:: Your instructions ::
Repeat exactly and only the lines from the line containing "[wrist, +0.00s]" through the line containing "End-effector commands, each", both included.

:: Dataset section ::
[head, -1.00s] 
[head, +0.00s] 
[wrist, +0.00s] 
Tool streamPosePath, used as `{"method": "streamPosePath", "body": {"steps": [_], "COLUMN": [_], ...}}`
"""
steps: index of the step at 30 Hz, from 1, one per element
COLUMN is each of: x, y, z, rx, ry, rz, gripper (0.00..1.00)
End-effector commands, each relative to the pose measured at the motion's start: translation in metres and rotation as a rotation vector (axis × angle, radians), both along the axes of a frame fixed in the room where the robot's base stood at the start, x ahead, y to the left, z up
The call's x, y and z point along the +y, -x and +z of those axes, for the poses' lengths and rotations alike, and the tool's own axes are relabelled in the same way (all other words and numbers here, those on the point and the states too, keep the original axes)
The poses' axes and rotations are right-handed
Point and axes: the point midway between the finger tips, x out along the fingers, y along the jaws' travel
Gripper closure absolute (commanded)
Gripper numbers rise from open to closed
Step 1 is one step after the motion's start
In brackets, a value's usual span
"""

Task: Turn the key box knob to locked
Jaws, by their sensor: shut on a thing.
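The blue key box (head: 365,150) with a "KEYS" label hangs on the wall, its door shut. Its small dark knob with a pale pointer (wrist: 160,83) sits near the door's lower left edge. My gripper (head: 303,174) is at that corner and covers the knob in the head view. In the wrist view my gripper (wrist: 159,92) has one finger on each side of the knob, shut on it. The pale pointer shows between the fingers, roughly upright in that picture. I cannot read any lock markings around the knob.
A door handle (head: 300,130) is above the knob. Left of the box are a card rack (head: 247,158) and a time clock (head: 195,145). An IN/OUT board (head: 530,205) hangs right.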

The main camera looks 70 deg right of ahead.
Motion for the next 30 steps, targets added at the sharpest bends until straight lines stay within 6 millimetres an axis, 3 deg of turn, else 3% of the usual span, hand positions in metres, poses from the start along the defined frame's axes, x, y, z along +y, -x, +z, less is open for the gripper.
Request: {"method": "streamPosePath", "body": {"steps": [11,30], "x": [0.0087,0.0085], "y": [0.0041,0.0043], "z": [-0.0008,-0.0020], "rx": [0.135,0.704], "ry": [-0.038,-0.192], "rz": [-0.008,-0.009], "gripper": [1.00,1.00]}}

:: Solution to the problem ::
[wrist, +0.00s] 
Tool streamPosePath, used as `{"method": "streamPosePath", "body": {"steps": [_], "COLUMN": [_], ...}}`
"""
steps: index of the step at 30 Hz, from 1, one per element
COLUMN is each of: x, y, z, rx, ry, rz, gripper (0.00..1.00)
End-effector commands, each relative to the pose measured at the motion's start: translation in metres and rotation as a rotation vector (axis × angle, radians), both along the axes of a frame fixed in the room where the robot's base stood at the start, x ahead, y to the left, z up

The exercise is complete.